WORK TO COMPLETE → Skip the pictures. Transcribe the rest of the data below without changing a word.
--- BEGIN ---
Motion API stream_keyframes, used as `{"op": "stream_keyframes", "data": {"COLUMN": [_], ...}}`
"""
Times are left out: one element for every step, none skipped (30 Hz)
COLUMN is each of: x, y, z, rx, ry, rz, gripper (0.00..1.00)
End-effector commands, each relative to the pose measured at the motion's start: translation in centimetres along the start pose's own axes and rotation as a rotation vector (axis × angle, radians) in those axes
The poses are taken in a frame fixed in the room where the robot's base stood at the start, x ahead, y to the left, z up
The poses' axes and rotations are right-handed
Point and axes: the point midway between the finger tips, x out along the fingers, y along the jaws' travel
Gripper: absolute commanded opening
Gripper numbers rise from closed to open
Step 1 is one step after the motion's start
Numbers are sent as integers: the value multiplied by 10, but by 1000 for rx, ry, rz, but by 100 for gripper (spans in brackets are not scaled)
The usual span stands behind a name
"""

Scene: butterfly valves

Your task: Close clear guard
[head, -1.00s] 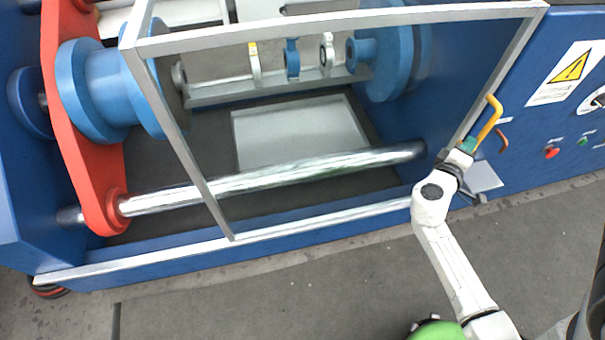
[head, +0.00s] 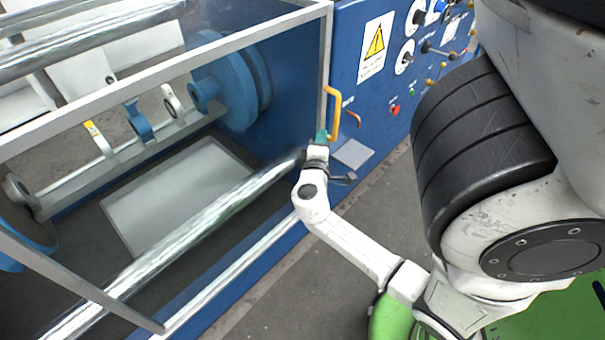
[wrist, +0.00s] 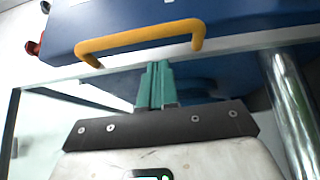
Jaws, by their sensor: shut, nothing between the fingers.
--- END ---
FINAL RESULT →
Motion API stream_keyframes, used as `{"op": "stream_keyframes", "data": {"COLUMN": [_], ...}}`
"""
Times are left out: one element for every step, none skipped (30 Hz)
COLUMN is each of: x, y, z, rx, ry, rz, gripper (0.00..1.00)
End-effector commands, each relative to the pose measured at the motion's start: translation in centimetres along the start pose's own axes and rotation as a rotation vector (axis × angle, radians) in those axes
The poses are taken in a frame fixed in the room where the robot's base stood at the start, x ahead, y to the left, z up
The poses' axes and rotations are right-handed
Point and axes: the point midway between the finger tips, x out along the fingers, y along the jaws' travel
Gripper: absolute commanded opening
Gripper numbers rise from closed to open
Step 1 is one step after the motion's start
Numbers are sent as integers: the value multiplied by 10, but by 1000 for rx, ry, rz, but by 100 for gripper (spans in brackets are not scaled)
The usual span stands behind a name
"""

Scene: butterfly valves

Your task: Close clear guard
[head, -1.00s] 
[head, +0.00s] 
[wrist, +0.00s] 
Jaws, by their sensor: shut, nothing between the fingers.

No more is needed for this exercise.